Method 3: Factorising Quadratics ( $ax^2 + bx + c$ where $a \neq 1$ )

When the leading coefficient isn’t 1, use the cross method (also called the AC method):

Find two numbers that multiply to $a \times c$ and add to $b$ .
Rewrite the middle term using those two numbers.
Factorise by grouping.

Example 10: Cross Method (a ≠ 1)

Problem:

Factorise $2x^2 + 7x + 3$

Step 1: Calculate $a \times c = 2 \times 3 = 6$

Find two numbers that multiply to 6 and add to 7: $1$ and $6$

Step 2: Split the middle term: $2x^2 + x + 6x + 3$

Step 3: Factor by grouping:

Group 1: $2x^2 + x = x(2x + 1)$
Group 2: $6x + 3 = 3(2x + 1)$

Step 4: Extract the common bracket:

$2x^2 + 7x + 3 = x(2x + 1) + 3(2x + 1) = (x + 3)(2x + 1)$

Check: $(x + 3)(2x + 1) = 2x^2 + x + 6x + 3 = 2x^2 + 7x + 3$ ✓

Example 11: Cross Method with Negatives

Problem:

Factorise $3x^2 - 11x + 6$

Step 1: $a \times c = 3 \times 6 = 18$

Find two numbers that multiply to $18$ and add to $-11$ : $-2$ and $-9$

Step 2: Split: $3x^2 - 2x - 9x + 6$

Step 3: Group:

$3x^2 - 2x = x(3x - 2)$
$-9x + 6 = -3(3x - 2)$

Step 4: Extract:

$3x^2 - 11x + 6 = (x - 3)(3x - 2)$

Check: $(x - 3)(3x - 2) = 3x^2 - 2x - 9x + 6 = 3x^2 - 11x + 6$ ✓

Try It Yourself: Interactive Factoriser

Type any quadratic expression below to see the complete factorisation with cross method steps.

Quadratic Factorizer

Enter coefficients to factor ax² + bx + c into (px + r)(qx + s)

Try an example:

x²

Method 4: Difference of Two Squares

Spot the pattern: two perfect squares separated by a minus sign.

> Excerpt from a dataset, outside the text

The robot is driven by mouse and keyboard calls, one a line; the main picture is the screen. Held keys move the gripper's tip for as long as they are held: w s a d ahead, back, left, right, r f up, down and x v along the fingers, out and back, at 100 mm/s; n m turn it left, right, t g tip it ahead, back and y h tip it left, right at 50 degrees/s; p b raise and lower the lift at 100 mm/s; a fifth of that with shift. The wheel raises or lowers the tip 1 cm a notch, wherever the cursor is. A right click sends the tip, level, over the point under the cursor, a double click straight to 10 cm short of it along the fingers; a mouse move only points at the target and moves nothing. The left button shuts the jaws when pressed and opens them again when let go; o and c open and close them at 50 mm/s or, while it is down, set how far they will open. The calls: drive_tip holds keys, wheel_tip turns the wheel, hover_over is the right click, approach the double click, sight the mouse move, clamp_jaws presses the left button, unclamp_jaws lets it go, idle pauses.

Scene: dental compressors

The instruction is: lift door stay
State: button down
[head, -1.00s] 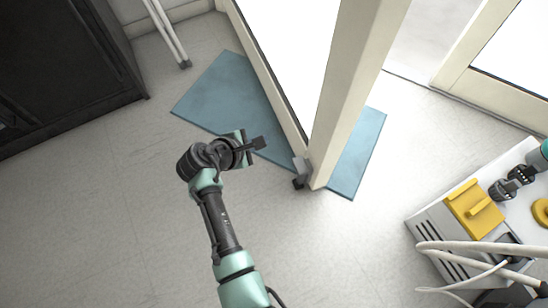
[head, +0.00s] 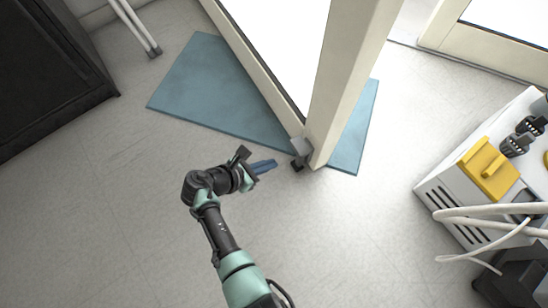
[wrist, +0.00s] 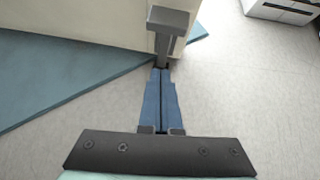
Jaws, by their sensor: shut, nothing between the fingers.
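The door stay (head: 300,148) is a small grey bracket with a dark foot, at the bottom corner of the open cream door (head: 352,85). In the wrist view the door stay (wrist: 168,22) shows as a grey block on a short post at the top middle, against the door. My gripper (head: 273,163) is just left of it, low over the floor, with blue fingers pointing at it. In the wrist view my gripper (wrist: 161,73) has its fingers together with nothing between them, and the tips end just below the post. I cannot tell whether they touch it.
A blue mat (head: 215,95) lies under the door. A white compressor unit (head: 465,190) with a yellow part (head: 487,170) and pale hoses stands at the right. A black cabinet (head: 50,75) is at the left. The floor around my arm is clear.

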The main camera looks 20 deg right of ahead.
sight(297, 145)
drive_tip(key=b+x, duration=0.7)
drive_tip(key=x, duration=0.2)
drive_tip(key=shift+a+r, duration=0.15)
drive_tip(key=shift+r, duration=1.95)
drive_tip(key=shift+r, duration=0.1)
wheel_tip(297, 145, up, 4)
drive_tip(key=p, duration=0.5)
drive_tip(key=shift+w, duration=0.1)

$a^2 - b^2 = (a + b)(a - b)$

Example 12: Difference of Two Squares

Problem:

Factorise $49x^2 - 16$

Recognise: $49x^2 = (7x)^2$ and $16 = 4^2$

$49x^2 - 16 = (7x)^2 - 4^2 = (7x + 4)(7x - 4)$

Example 13: Hidden Difference of Squares

Problem:

Factorise $3x^2 - 75$

Step 1: Extract common factor first: $3x^2 - 75 = 3(x^2 - 25)$

Step 2: Now factorise the difference of squares: $x^2 - 25 = (x + 5)(x - 5)$

$3x^2 - 75 = 3(x + 5)(x - 5)$

❌ Sum of Squares Cannot Be Factorised

$a^2 + b^2$ does not factorise over the real numbers. $x^2 + 9 \neq (x + 3)(x - 3)$ . Only the difference works.

Method 5: Perfect Square Trinomials

If you spot $a^2 + 2ab + b^2$ or $a^2 - 2ab + b^2$ , it folds neatly into a squared bracket.

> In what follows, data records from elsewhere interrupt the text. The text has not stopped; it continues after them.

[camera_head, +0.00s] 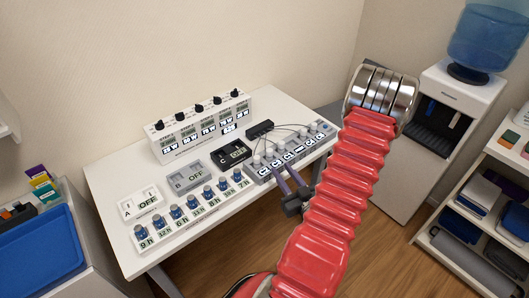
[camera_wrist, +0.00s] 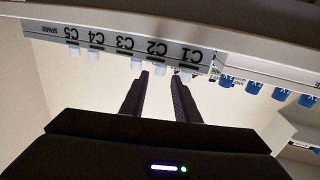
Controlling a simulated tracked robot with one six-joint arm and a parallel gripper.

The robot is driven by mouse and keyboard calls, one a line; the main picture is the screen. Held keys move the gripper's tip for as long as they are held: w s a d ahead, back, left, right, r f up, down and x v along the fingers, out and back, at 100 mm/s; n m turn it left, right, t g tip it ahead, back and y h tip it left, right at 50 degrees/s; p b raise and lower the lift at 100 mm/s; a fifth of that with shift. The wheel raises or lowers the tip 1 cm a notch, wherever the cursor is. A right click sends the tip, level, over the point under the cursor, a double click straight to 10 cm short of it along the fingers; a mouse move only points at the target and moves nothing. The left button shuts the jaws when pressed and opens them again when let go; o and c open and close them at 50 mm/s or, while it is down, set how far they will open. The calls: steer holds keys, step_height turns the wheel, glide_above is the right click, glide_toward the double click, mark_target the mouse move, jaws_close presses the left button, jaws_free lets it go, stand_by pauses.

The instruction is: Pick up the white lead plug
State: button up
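A grey panel (camera_head: 291,153) with labelled positions stands at the right end of the white table. Several small white lead plugs (camera_head: 270,151) sit along it, with thin dark leads rising behind them. The wrist view is upside down and shows the plugs in a row under labels C1 to C5, such as this white plug (camera_wrist: 74,53) at C5. My gripper (camera_head: 279,177) is at the panel's front edge. In the wrist view my gripper (camera_wrist: 160,77) has its two dark fingers apart, their tips near C1 and C2. Nothing is visibly held. Contact cannot be told.
Blue-knobbed units (camera_head: 192,208) line the table's front. A black box C (camera_head: 231,153), a grey box B (camera_head: 188,178) and a white box A (camera_head: 141,204) stand behind. A white display unit (camera_head: 201,127) is at the back. A water dispenser (camera_head: 440,115) stands right.

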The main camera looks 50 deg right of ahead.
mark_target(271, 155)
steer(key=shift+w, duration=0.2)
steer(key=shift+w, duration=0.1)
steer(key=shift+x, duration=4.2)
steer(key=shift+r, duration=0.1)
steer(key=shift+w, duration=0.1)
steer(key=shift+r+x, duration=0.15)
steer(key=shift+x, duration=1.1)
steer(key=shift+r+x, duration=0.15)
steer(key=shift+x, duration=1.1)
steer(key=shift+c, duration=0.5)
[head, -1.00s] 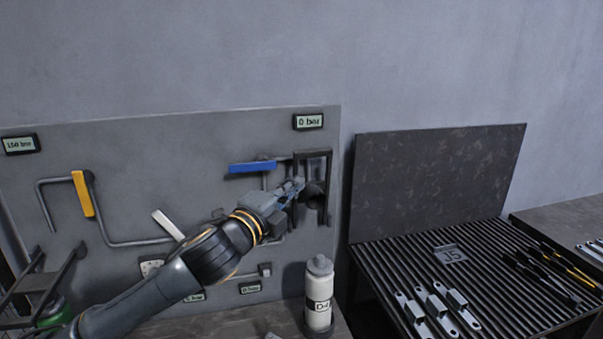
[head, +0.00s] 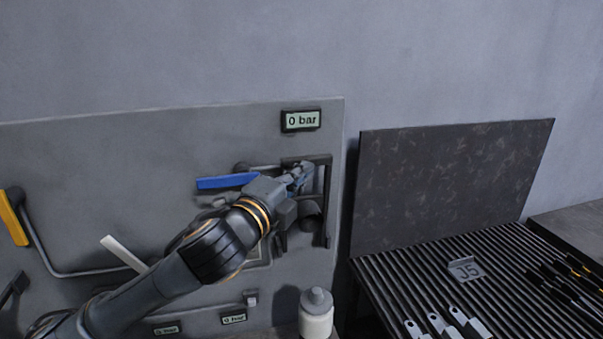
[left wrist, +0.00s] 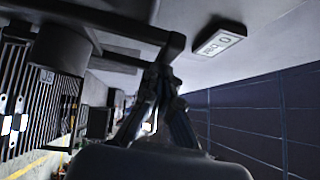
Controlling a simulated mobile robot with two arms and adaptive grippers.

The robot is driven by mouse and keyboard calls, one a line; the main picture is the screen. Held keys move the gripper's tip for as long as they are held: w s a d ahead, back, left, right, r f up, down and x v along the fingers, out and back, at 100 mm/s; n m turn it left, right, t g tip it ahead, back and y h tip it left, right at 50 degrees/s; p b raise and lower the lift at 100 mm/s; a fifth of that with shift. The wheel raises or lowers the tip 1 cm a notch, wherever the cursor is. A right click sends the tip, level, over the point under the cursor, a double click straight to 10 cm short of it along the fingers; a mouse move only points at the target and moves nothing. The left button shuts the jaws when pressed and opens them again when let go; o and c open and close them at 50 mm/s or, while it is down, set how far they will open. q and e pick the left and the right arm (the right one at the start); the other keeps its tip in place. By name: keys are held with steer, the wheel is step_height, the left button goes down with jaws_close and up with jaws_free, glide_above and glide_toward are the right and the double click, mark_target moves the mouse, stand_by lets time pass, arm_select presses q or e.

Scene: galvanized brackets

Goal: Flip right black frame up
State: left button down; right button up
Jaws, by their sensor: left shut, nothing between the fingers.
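The right black frame (head: 328,200) is a dark rectangular bracket on the grey panel, below the "0 bar" display (head: 301,120). It stands upright against the panel. My left gripper (head: 303,174) is at the frame's upper part, with its fingers inside or just in front of the opening; the exact contact is hard to tell. In the left wrist view the shut fingertips (left wrist: 158,72) are close to a corner of the black frame (left wrist: 110,22). Nothing shows between the fingers. My arm hides part of the frame's left side. My right gripper is not seen.
A blue lever (head: 227,182) lies just left of the gripper. A yellow lever (head: 13,217) and a white lever (head: 124,251) are further left. A white bottle (head: 316,316) stands below. A ribbed table (head: 400,262) with metal brackets is at the right.

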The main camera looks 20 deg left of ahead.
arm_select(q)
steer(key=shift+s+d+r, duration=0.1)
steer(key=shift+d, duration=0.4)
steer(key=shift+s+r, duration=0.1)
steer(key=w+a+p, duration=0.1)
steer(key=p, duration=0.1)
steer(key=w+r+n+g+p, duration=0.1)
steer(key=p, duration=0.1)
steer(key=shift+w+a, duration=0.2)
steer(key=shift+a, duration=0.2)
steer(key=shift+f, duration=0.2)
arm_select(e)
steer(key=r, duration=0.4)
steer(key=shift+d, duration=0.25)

Example 14: Perfect Square Trinomial

Problem:

Factorise $x^2 - 10x + 25$

Check: Is this a perfect square trinomial?

First term: $x^2 = (x)^2$ ✓
Last term: $25 = (5)^2$ ✓
Middle term: $-10x = -2(x)(5)$ ✓

$x^2 - 10x + 25 = (x - 5)^2$

Example 15: Perfect Square with a ≠ 1

Problem:

Factorise $4x^2 + 12x + 9$

Check:

First term: $4x^2 = (2x)^2$ ✓
Last term: $9 = (3)^2$ ✓
Middle term: $12x = 2(2x)(3)$ ✓

$4x^2 + 12x + 9 = (2x + 3)^2$

Choosing the Right Method: A Decision Flowchart

When you see a factorisation question, follow this order:

Factorisation Decision Order

Common factor? Always check this first. Pull out the HCF.

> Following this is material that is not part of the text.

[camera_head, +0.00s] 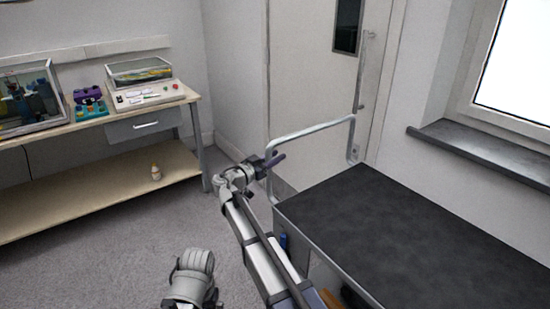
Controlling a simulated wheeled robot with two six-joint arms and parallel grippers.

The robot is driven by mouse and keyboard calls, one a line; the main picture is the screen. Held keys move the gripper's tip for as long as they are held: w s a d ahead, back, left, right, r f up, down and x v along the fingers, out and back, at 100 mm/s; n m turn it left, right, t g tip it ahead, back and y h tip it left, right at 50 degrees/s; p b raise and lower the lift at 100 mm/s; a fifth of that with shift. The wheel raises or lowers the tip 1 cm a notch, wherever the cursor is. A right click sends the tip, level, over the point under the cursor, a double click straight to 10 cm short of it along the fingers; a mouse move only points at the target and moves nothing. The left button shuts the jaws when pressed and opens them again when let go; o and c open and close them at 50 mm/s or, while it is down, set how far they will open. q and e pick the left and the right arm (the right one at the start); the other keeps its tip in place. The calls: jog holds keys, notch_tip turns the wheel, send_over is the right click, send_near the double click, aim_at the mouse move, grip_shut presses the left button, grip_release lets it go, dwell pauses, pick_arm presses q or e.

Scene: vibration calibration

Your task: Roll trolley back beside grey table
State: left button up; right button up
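The trolley (420,235) has a dark flat top and stands at the right. Its pale metal push handle (312,132) rises as a loop at the far end. My right gripper (272,162) is at the left upright of this handle, its dark fingers at the bar. Whether they are closed on it is too small to tell. My left arm shows only as a grey link at the bottom, and its gripper is not visible. I cannot make out a separate grey table.
A wooden bench (95,198) with a drawer, boxed devices and a lower shelf stands at the left. A door (310,85) is behind the handle. A window sill (480,142) is at the right. Grey floor (110,265) is clear between bench and trolley.

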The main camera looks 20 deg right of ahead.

Two terms? Check for difference of two squares: $a^2 - b^2$ .

Three terms? Check for perfect square trinomial, then try the factor-pair / cross method.

Four terms? Try factorisation by grouping (pair the terms).

5 Common Mistakes to Avoid

Mistake 1: Forgetting to Distribute the Negative

Wrong: $-(3x - 2) = -3x - 2$

Right: $-(3x - 2) = -3x + 2$

The minus sign flips both signs inside the bracket.

Mistake 2: Squaring a Bracket Incorrectly

Wrong: $(x + 3)^2 = x^2 + 9$

Right: $(x + 3)^2 = x^2 + 6x + 9$

You can’t just square each term — you’re missing the $2ab$ middle term. Use the identity or FOIL it out.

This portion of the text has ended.